The Diversity Immigrant Visa Program, in place since Congress agreed on bipartisan immigration reform in 1990, became the focus of scrutiny because of Sayfullo Saipov — an immigrant from Uzbekistan who entered with that type of visa and is charged in Tuesday’s pickup-truck terror attack in lower Manhattan.
President Donald Trump put the spotlight on this small part of the immigration system, which allows entrance of up to 50,000 people a year from countries as varied as Albania, Algeria, Russia and Sri Lanka. That stands in contrast to the roughly 1 million people annually who come legally to the U.S.
Administration officials, immigrant advocates and legal experts were in agreement Wednesday that those in the program are vetted like all other legal immigrants.
“The fact that this one nut job, this one terrorist, has won the diversity lottery at some point means absolutely nothing,” said Mitchell C. Zwaik, senior partner in Zwaik, Gilbert & Associates, an immigration-focused law firm in Ronkonkoma.
“Most immigration to the United States nowadays comes from a handful of countries, and the lottery system allows people, primarily from Western and Central Europe, to come to the United States,” he said.
The program, whose chief sponsor was then-Sen. Edward Kennedy (D-Mass.), was signed into law by President George H.W. Bush.
Applicants must be from a preapproved list of countries underrepresented in the U.S. and meet certain criteria, such as having graduated high school or having training in some technical field. More than 11 million people filed for the visa in the 2016 fiscal year, the most recent for which data are available.
The number of applicants is winnowed to somewhere around 70,000 potential qualifying applicants via a random computer process, thus the “lottery” name.
A State Department official said individual applicants then are vetted, with requests for biographical, travel and work history and searches of federal government data with biometric information to look for red flags. Those who pass checks are interviewed in-person.
“The screening is the same for every visa category,” the official said.
Immigrants and advocates expressed dismay Wednesday that the program had become a political target.
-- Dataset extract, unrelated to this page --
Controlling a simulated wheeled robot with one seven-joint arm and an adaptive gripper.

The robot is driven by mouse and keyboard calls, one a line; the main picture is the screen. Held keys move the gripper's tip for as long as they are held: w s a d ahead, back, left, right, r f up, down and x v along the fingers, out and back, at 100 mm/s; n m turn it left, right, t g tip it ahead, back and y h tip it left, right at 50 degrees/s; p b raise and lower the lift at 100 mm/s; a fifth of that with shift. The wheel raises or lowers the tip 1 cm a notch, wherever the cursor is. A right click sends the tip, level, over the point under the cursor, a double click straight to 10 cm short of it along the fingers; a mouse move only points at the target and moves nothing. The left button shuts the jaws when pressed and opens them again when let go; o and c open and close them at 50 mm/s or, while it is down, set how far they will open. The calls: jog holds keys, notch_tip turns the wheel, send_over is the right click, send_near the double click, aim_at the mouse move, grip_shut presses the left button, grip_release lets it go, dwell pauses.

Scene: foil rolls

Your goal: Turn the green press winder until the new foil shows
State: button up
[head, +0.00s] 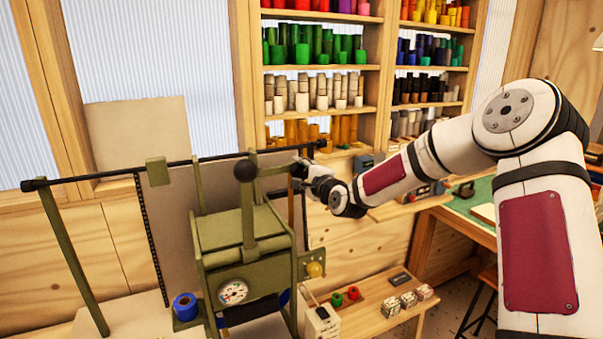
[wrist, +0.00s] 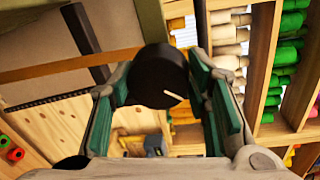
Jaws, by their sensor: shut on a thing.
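The olive-green press (head: 243,228) stands left of centre in the head view, with a round dial on its front and a black ball on its lever. In the wrist view, a round black winder knob (wrist: 158,76) with a short white mark sits between my fingers. My gripper (wrist: 160,88) is shut on this knob, one green-padded finger on each side. In the head view my gripper (head: 303,173) is at the press's upper right side, and it hides most of the knob. A dark blue foil roll shows partly under the press front (head: 252,311).
A long black bar (head: 110,173) runs across behind the press. A blue roll (head: 187,306) stands at lower left. A low wooden bench (head: 372,322) holds red and green rolls and small blocks. Shelves of coloured rolls (head: 318,65) line the back wall.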

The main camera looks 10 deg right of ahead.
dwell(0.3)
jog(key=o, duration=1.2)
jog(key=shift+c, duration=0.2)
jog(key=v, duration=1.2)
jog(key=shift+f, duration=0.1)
Mohamad Sadiq Halimi, 28, a resident of Rego Park, Queens, said the visa lottery was his ticket out of Afghanistan and to a rewarding life in America. He has worked as a cultural adviser to the U.S. Army and is currently managing peace programs for the United Nations. He supports family abroad.
“This is a program that gives opportunities to those immigrants who come and contribute to the United States,” Halimi said. “We talk about diversity and accepting differences, and this is a program that allows us to bring that to our communities and to understand that we are all human and that there are differences, but we accept and learn from each other.”
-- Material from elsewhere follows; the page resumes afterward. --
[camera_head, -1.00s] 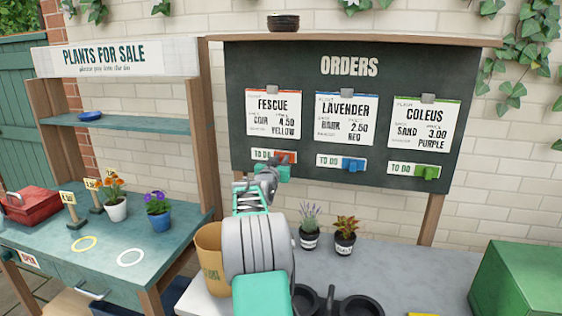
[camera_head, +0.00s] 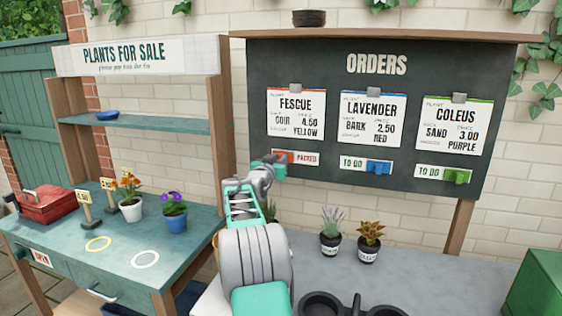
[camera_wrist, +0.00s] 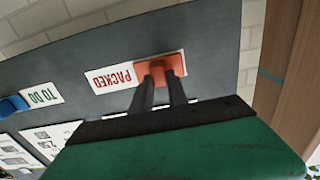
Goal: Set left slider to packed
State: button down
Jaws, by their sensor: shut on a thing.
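The left slider is an orange-red knob (camera_head: 282,157) under the Fescue card on the orders board (camera_head: 410,183). It sits at the left end of its white label (camera_head: 307,159), which reads PACKED to the right of it. The wrist view shows the same orange-red knob (camera_wrist: 173,62) and the PACKED label (camera_wrist: 112,79) upside down. My gripper (camera_head: 277,167) reaches the knob from the lower left. In the wrist view its two dark fingers (camera_wrist: 161,76) are shut on the knob.
The blue slider (camera_head: 378,167) and green slider (camera_head: 457,176) sit at the right of labels reading TO DO. Two potted plants, lavender (camera_head: 331,236) and a red-leaved one (camera_head: 369,245), stand on the grey bench below. A wooden post (camera_wrist: 292,75) is beside the board.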

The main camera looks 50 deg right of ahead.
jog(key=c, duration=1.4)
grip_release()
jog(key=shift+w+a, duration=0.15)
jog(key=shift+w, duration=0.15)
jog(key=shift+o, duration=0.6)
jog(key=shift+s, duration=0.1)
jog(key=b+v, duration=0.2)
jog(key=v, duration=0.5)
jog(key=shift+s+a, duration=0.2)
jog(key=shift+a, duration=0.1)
Daniel Griswold, a senior research fellow at the Mercatus Center, a market-oriented research think tank affiliated with George Mason University in Fairfax, Virginia, said the visa lottery is “an expendable program” — but not for security reasons and only insofar as it is replaced by a better immigration system. He believes it should not be a random lottery that lets a wider variety of immigrants in the country, he says.
“If we were to significantly increase opportunities for employment-based immigration, the concern that prompted the lottery program, I think, goes away,” Griswold said. “If you have a skill and a job offer in a high-need area, there should be a way for you to get in.”